Direction
Look at the data below and print exactly the lines from its first line through the line with "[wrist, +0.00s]"; the pictures stay out of the copy.

Supplied data

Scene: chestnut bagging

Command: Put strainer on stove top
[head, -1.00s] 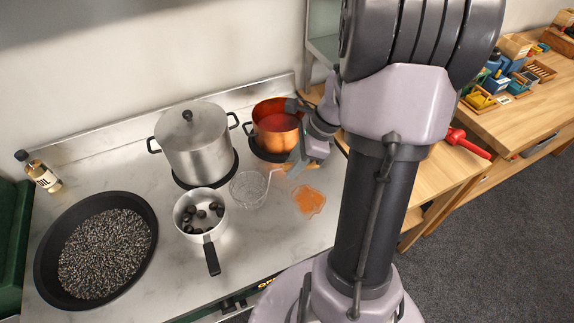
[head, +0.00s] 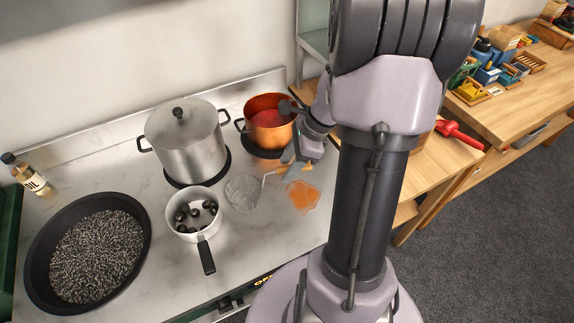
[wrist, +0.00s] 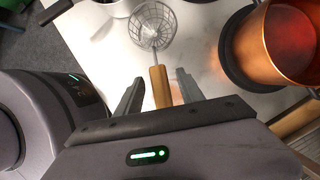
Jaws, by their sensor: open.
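The strainer (head: 242,194) is a round wire basket with a wooden handle. It seems to rest on the pale, marble-like stove top (head: 140,205), between the small white saucepan and the orange patch. In the wrist view the strainer's basket (wrist: 155,24) lies ahead of my gripper. Its handle points back between the two fingers. My gripper (wrist: 157,92) is open, with one finger on each side of the handle and a gap on both sides. In the head view my gripper (head: 287,163) is just in front of the copper pot, and part of the handle is hidden.
A copper pot (head: 268,108) of red liquid stands close behind my gripper. A lidded steel pot (head: 184,150), a white saucepan (head: 199,236) with dark chestnuts, and a black pan (head: 32,262) of pellets stand left. An orange patch (head: 302,196) lies to the right.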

Finished exercise
Scene: chestnut bagging

Command: Put strainer on stove top
[head, -1.00s] 
[head, +0.00s] 
[wrist, +0.00s] 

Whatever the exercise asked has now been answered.